Once a customer has signed up, they need to give BT at least 45 days' warning of the day on which they want to travel. And finally, flights to the US airports can also not be taken during July or August.
Despite these restrictions, BT's offer could stimulate higher broadband take-up in the UK. Several rival ISPs have recently announced cheaper products, so customers will have to decide whether to plump for a subsidised flight rather than another ADSL product that might be a few pounds a month cheaper.

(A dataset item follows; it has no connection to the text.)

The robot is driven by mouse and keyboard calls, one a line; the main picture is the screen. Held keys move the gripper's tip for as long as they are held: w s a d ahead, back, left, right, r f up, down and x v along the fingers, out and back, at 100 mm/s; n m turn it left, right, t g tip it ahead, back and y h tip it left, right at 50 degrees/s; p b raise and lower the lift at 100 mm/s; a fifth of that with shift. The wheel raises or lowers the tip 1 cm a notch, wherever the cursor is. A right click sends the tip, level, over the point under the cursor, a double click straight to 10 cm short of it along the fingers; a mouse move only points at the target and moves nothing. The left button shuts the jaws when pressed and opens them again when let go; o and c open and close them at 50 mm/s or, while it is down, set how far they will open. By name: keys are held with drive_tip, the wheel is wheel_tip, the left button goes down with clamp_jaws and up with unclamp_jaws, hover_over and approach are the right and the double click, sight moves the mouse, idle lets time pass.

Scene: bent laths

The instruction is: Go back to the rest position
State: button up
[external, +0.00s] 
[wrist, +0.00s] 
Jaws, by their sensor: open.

BT must also avoid repeating the experience of Hoover, which in the early 1990s ran a promotion where anyone who spent more than £100 on a Hoover product got a free flight to America. This offer was hugely popular -- as flights to the US at that time cost much more than £100. But the promotion proved a disaster, as Hoover hasn't anticipated the level of demand, and resulted in legal action from customers who accused the company of invoking bogus technicalities to avoid paying for their flights.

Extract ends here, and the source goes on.